# WORK TO DO
For each line below that includes the word "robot", make a copy.

********************

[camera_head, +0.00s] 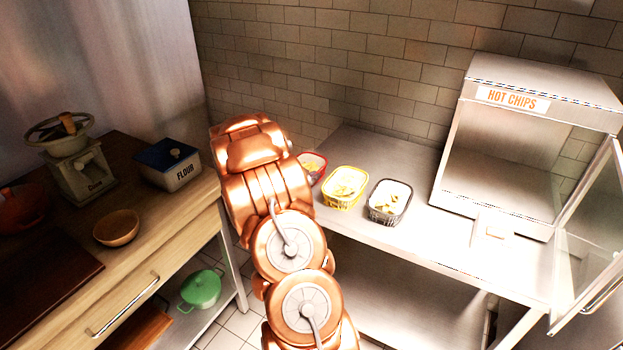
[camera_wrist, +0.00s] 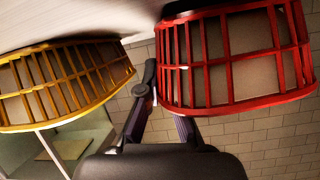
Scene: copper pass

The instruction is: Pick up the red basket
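The red basket (camera_head: 323,172) stands on the steel counter at the left of a row of baskets, partly hidden behind my copper arm in the head view. It holds yellowish food. In the wrist view the red wire basket (camera_wrist: 240,108) fills the upper right, upside down. My gripper (camera_wrist: 160,95) is at its left edge. One dark finger shows beside the basket's outside; the other runs behind the red rim and its tip is hidden. Whether the fingers press on the basket wall cannot be seen. The head view hides my gripper behind the arm.
A yellow basket (camera_head: 343,203) stands close to the right of the red one; it also shows in the wrist view (camera_wrist: 70,120). A black basket (camera_head: 386,219) is further right. The hot chips cabinet (camera_head: 541,82) has its glass door open. A tiled wall (camera_head: 340,60) stands behind.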

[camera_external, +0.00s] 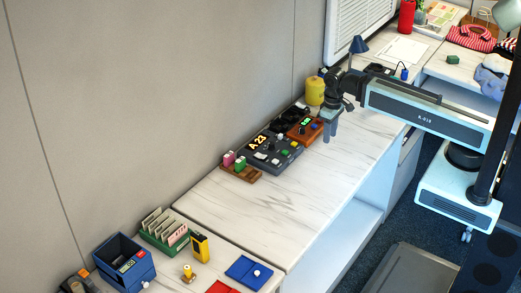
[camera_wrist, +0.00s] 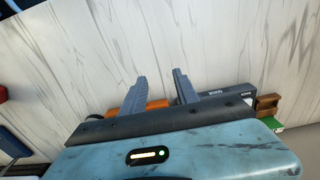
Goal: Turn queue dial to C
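A dark queue console (camera_external: 270,150) with a lit "A 23" display and several coloured buttons sits on the white counter against the wall. An orange-brown box (camera_external: 304,132) with a green display and a blue knob stands just right of it. Which knob is the queue dial, and its setting, are too small to tell. My gripper (camera_external: 329,128) points down, right of the orange box. In the wrist view its two fingers (camera_wrist: 158,86) stand apart with nothing gripped. The orange box (camera_wrist: 155,105) and dark console (camera_wrist: 212,94) show partly behind the gripper body.
A wooden stamp rack (camera_external: 241,171) stands left of the console. A yellow canister (camera_external: 315,91) and blue lamp (camera_external: 357,48) stand behind. A card holder (camera_external: 165,232) and blue box (camera_external: 125,262) are at the near left. The counter's middle is clear.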

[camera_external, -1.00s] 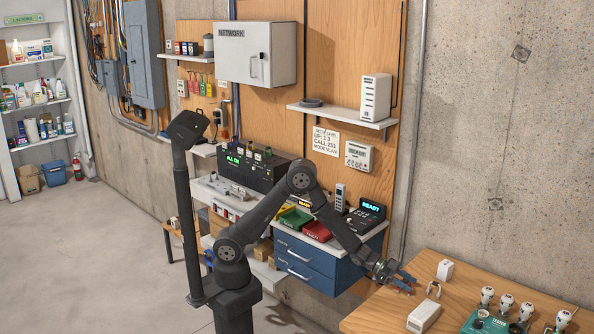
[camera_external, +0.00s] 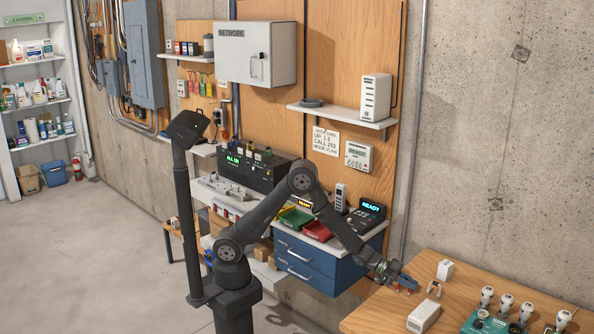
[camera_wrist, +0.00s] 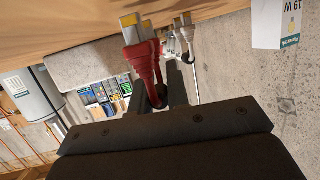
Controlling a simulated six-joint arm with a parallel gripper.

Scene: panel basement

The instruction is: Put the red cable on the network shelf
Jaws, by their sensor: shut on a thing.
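My gripper (camera_external: 402,280) hangs over the left part of the wooden table in the external view. In the wrist view my gripper (camera_wrist: 163,88) is shut on the red cable (camera_wrist: 143,62), which has a red plug body with metal ends. The cable's lower part is hidden between the dark fingers. In the external view only a small reddish bit shows at the fingertips. The white wall shelf (camera_external: 342,116) is up and left of my gripper, right of the cabinet marked NETWORK (camera_external: 256,53). A dark disc and a white router stand on it.
On the wooden table (camera_external: 460,280), a light-coloured cable (camera_external: 433,289), white boxes (camera_external: 423,316) and a green board with several bulbs (camera_external: 487,322) lie close to my gripper. A blue drawer unit (camera_external: 315,262) with red and green trays stands below the shelf.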

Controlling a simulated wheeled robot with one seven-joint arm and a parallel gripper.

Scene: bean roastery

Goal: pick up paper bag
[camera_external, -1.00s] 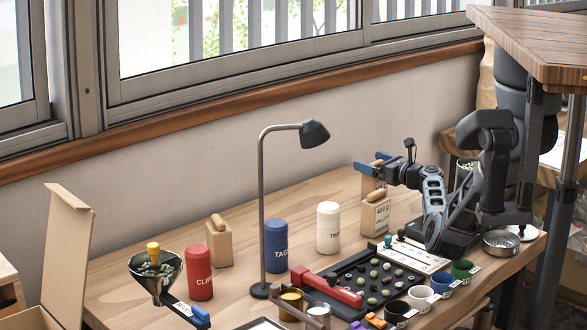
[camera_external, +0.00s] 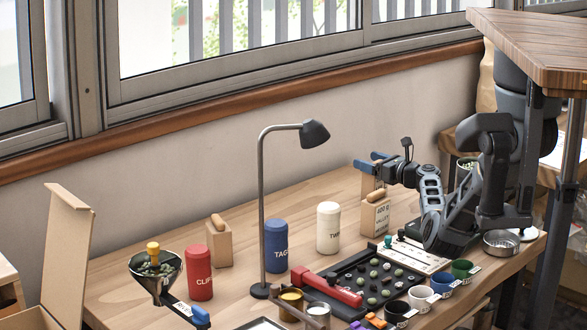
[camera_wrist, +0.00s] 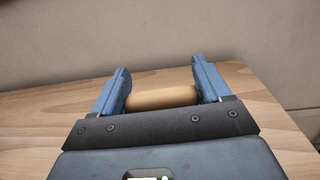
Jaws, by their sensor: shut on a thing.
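My gripper (camera_external: 372,161) is at the back right of the wooden table. Its blue fingers are shut on the rolled tan top of a paper bag (camera_external: 368,184). In the wrist view the roll (camera_wrist: 162,98) lies between the two fingers of my gripper (camera_wrist: 162,92). The held bag is upright and partly hidden behind another bag. I cannot tell whether its bottom touches the table. That second paper bag (camera_external: 375,219), marked with a weight label, stands just in front of it. A third paper bag (camera_external: 218,245) stands further left.
A white canister (camera_external: 328,228), a blue canister (camera_external: 276,247) and a red canister (camera_external: 196,272) stand on the table (camera_external: 125,270). A desk lamp (camera_external: 262,205) rises in the middle. A black bean tray (camera_external: 345,268) lies in front. The wall is close behind.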

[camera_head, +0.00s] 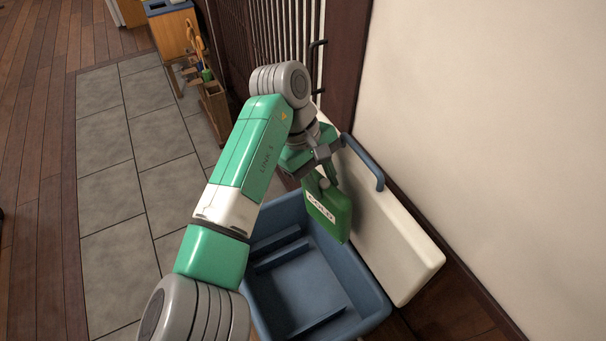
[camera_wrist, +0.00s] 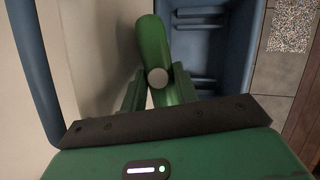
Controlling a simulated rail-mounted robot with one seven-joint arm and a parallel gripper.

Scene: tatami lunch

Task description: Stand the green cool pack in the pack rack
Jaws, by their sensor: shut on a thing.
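The green cool pack (camera_head: 338,216) has a white label reading COLD and a pale round cap. My gripper (camera_head: 322,178) is shut on its cap end, and the pack hangs below the fingers, slightly tilted. It appears over the right far side of an open blue box (camera_head: 303,287). In the wrist view the pack (camera_wrist: 151,45) shows edge-on between the two fingers (camera_wrist: 157,80), beside the blue box (camera_wrist: 237,52). Raised blue bars (camera_head: 280,248) cross the box floor; I cannot tell for certain whether they are the pack rack. The box's far corner is partly hidden by my arm.
A white lid-like panel (camera_head: 390,240) with a blue handle (camera_head: 363,162) stands right of the box, close to the pack, along a cream wall (camera_head: 480,130). The box floor looks empty apart from the bars. Tiled floor (camera_head: 110,235) lies clear at left. A wooden rack (camera_head: 213,108) stands behind.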

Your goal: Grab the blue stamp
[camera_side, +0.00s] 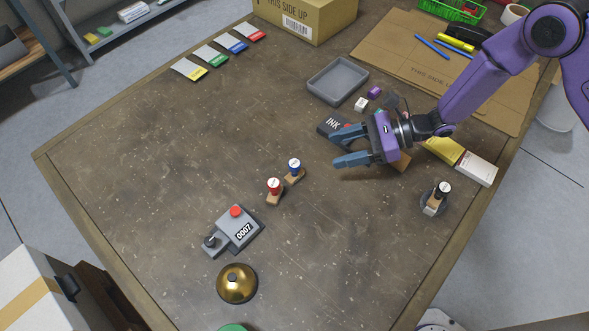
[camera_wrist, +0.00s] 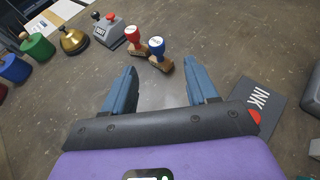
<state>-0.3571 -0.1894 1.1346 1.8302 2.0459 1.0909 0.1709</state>
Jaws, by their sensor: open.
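The blue stamp (camera_side: 294,168) stands upright on the table, with a round blue-rimmed top and a wooden base. It also shows in the wrist view (camera_wrist: 157,48), ahead of my fingers and between their lines. The red stamp (camera_side: 274,188) stands close beside it, toward the lower left in the side view, and to its left in the wrist view (camera_wrist: 132,38). My gripper (camera_side: 338,151) is open and empty, to the right of the blue stamp and apart from it, its fingers pointing left. Both fingers show in the wrist view (camera_wrist: 162,82) with bare table between them.
A dark ink pad (camera_side: 331,124) lies by my gripper's upper finger. A grey counter box (camera_side: 237,228) with a red button and a brass bell (camera_side: 237,283) stand beyond the stamps. A black-topped stamp (camera_side: 437,198) stands at right. A grey tray (camera_side: 337,80) is behind. The table's left middle is clear.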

********************

# RESULT OF THIS TASK
Controlling a simulated wheeled robot with one seven-joint arm and a parallel gripper.
Controlling a simulated rail-mounted robot with one seven-joint arm and a parallel gripper.

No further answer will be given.